Updated by Davide Pesavento over 7 years ago
Eric Newberry wrote:
It appears that the DNS lookup issues happen when doing reverse lookups (IP address to hostname) during FaceUri canonization
AFAIK we don't do any reverse lookups during FaceUri canonization.
Updated by Junxiao Shi over 7 years ago
Is it a problem with the host node, or a problem with Ubuntu 17.04 OS?
I also notice that all slaves on that host node is down at the moment.
I'd suggest to ensure each OS version has slaves on at least two host nodes. This can expose any host-node specific issue, and also prevents single point of failure.
UPDATE: Arizona UITS is upgrading firewall, causing remote nodes to appear offline. But it's still a good idea to shift slaves onto two or more sites.
Updated by Junxiao Shi over 7 years ago
- File 5415-enp0s3_nossh.pcap 5415-enp0s3_nossh.pcap added
- File 5415-lo.pcap 5415-lo.pcap added
I did a tcpdump capture on Ubuntu-17.04-64bit-csu-10022.
Unlike previous attempts, all DNS related tests are passing.
Surprisingly, there is no DNS packet seen in tcpdump.
Updated by Eric Newberry over 7 years ago
Junxiao Shi wrote:
Surprisingly, there is no DNS packet seen in tcpdump.
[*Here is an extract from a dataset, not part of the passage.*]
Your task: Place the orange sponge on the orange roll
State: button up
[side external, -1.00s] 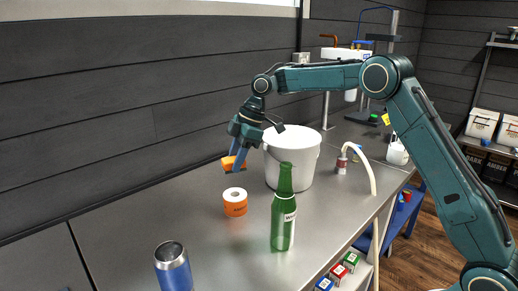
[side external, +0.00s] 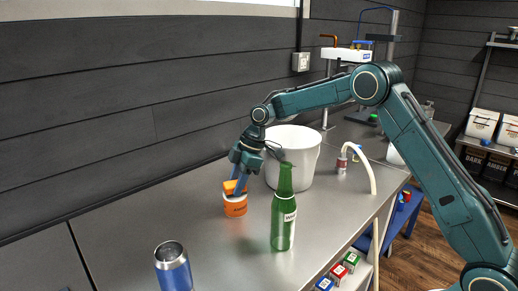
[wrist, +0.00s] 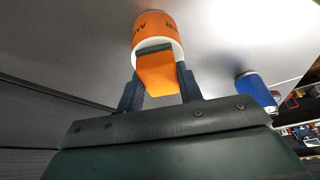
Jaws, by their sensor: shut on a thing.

Yes, I noticed this when I did tcpdumps on these nodes yesterday. I believe the DNS queries are being resolved using alternative means, perhaps systemd-resolved. However, systemd-resolved should also use port 53 for its traffic.
Updated by Eric Newberry over 7 years ago
Davide Pesavento wrote:
Eric Newberry wrote:
It appears that the DNS lookup issues happen when doing reverse lookups (IP address to hostname) during FaceUri canonization
AFAIK we don't do any reverse lookups during FaceUri canonization.
Here's some output from the tools unit tests run on Ubuntu 17.04:
../tests/tools/nfdc/face-module.t.cpp(395): error: in "Nfdc/TestFaceModule/CreateCommand/ErrorConflict": check exitCode == 1 has failed [4 != 1]
../tests/tools/nfdc/face-module.t.cpp(397): error: in "Nfdc/TestFaceModule/CreateCommand/ErrorConflict": check err.is_equal("Error 409 when creating face: conflict-409\n") has failed. Output content: "Error when canonizing 'udp://20.53.73.45': Hostname resolution timed out
"
Updated by Davide Pesavento over 7 years ago
I don't have an explanation for that output, but there's no code in ndn-cxx, NFD, or nfdc to perform reverse resolutions, so something else must be going on.
As a side note, IpHostCanonizeProvider
could avoid calling dns::asyncResolve()
if the host portion of the URI already contains a valid IP address.
Updated by Davide Pesavento over 7 years ago
Updated by Eric Newberry over 7 years ago
I've launched a second 17.04 node at UA and disconnected both 17.04 nodes at CSU. Hopefully, this will resolve the issues as this issue seems specific to the CSU environment.
Updated by Davide Pesavento over 7 years ago
- Status changed from New to Feedback
Seems to be working for now. Should we close (or reject) this issue?
Updated by Eric Newberry over 7 years ago
Davide Pesavento wrote:
Seems to be working for now. Should we close (or reject) this issue?
Probably not reject since there were changes merged for this issue.
Updated by Eric Newberry over 7 years ago
- Status changed from Feedback to Closed
It appears that this issue was potentially fixed by the merged changes and any remaining issues are possibly specific to the CSU environment. Closing for now.